Bridge Books on located in the CBD of Johannesburg is often thought of as one of the first bookstores in downtown Johannesburg. However according to a statement to the Sunday Times from the owner Griffin Shea, that’s simply not true.
“People are always telling me, ‘Oh, there’s finally a bookstore in town!’ But if you look out that window there are two booksellers right across the street. There’s another one behind us, and if you go round the corner there are just tons and tons of people selling books,” Griffin told the Sunday Times.
He is referring to the underground book sellers of Johannesburg.
Shea, who now runs this independent bookstore started out selling books out of his backpack after he moved to South Africa, in a similar way to many of the other informal booksellers in the Johannesburg CBD.
“I was armed with all this grim data about how nobody reads in South Africa,” he says. “But when you walk around you realize there’s a lot of reading happening that the formal book industry just doesn’t know about,” Shea says.
Because the book trade happens informally, you do not see the books that people are reading on bestseller lists, and much of the data you see online about people not reading neglects that. Books are actually in fact hot commodity. So much so that 2013, the big chain in South Africa, Exclusive Books, lost R5 million to book theft.
Informal work in South Africa is actually a huge contributor to the economy that is often ignored. According to research conducted in 2010, there are about six million small businesses in South Africa. Most of them are informal. Some of the booksellers Shea works with finds they can make more money selling on the street than working at a minimum wage paying job.

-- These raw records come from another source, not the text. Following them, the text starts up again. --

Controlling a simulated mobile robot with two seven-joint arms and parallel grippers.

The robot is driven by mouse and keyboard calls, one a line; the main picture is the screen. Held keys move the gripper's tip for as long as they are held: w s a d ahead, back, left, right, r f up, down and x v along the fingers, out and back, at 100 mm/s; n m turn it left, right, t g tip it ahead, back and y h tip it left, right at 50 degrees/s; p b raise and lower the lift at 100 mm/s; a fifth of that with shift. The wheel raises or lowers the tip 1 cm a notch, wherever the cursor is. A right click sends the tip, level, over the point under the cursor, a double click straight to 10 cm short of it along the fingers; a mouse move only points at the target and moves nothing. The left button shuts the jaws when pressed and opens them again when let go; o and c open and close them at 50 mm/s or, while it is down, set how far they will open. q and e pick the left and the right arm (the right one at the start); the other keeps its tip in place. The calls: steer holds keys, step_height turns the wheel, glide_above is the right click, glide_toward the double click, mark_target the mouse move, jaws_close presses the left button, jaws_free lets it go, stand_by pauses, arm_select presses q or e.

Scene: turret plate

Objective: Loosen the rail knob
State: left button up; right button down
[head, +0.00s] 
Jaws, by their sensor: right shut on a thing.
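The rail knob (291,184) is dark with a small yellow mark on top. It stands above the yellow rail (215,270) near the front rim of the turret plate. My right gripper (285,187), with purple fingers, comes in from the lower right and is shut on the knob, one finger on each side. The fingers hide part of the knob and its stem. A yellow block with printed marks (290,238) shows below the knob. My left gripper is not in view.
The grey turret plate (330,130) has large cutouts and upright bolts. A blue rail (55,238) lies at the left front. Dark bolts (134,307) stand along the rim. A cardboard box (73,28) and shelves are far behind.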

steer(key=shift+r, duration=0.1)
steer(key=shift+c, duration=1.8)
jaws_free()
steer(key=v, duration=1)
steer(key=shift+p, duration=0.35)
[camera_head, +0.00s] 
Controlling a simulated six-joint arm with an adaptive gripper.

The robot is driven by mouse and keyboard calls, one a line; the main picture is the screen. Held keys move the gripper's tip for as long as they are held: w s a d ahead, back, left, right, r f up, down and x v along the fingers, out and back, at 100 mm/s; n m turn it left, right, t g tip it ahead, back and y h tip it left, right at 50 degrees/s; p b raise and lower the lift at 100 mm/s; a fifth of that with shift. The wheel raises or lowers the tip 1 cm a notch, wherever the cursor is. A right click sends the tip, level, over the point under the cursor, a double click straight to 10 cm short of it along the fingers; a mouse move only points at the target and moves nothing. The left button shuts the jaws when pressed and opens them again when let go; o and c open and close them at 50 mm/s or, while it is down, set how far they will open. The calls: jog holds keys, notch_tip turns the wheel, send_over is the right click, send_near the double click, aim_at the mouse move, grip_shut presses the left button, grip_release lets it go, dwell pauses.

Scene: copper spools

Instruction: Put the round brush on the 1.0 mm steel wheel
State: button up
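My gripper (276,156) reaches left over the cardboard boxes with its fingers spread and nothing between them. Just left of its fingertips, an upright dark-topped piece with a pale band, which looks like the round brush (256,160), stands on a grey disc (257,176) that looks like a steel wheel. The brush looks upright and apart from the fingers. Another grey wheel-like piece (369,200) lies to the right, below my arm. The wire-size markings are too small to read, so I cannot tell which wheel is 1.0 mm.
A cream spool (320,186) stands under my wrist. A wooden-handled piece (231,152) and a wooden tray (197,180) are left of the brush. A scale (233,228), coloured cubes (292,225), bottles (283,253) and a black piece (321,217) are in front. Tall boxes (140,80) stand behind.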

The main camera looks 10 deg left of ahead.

However, bookselling in downtown Joburg is not easy. It’s actually quite cut-throat, according to a News24 article by Shea, who did a PhD at Wits University on the subject. Because they are often sold outside, the books can be damaged by the weather, theft, or animals such as rats. He gives an example of a seller named, Mahle Mavimbela, who will not leave his books unattended after being attacked and robbed. He believes it was an organized attack, possibly by a competing business.
Mavimbela too however found he is better off selling books than his previous job of managing a takeout place, where he only made R2500 a month. Selling books he can manage his own hours and make more money.
Bridge books, located at 95 Commissioner Street, is not only committed to bridging the gap between the informal and formal book industry but also to “supporting African writers and in finding as many ways of getting books into the hands of as many readers as possible,” according to their website. The bookstore holds ancient and modern African literature as well as international books.
They are also setting up a non-profit called African Book Trust, which aims to provide African literature to schools and libraries all across South Africa.
Shea also lead a walking tour, partnered with JoziWalks, over the past weekend, showing not only all the different booksellers that are located in this busy part of the city, but also the rich history of book selling and libraries in South Africa dating back to 1800s. The tour also reveals how safe the inner city is, despite popular misconceptions.
The tour ended with two traditional oral African stories, one from Angola and another from Ethiopia, as well as a discussion with two African authors, Zukiswa Wanner, author of The Madams, and Chike Frankie Edozien, who talked about his recently published memoir, Lives of Great Men, in which he reflects on being gay and growing up in Nigeria.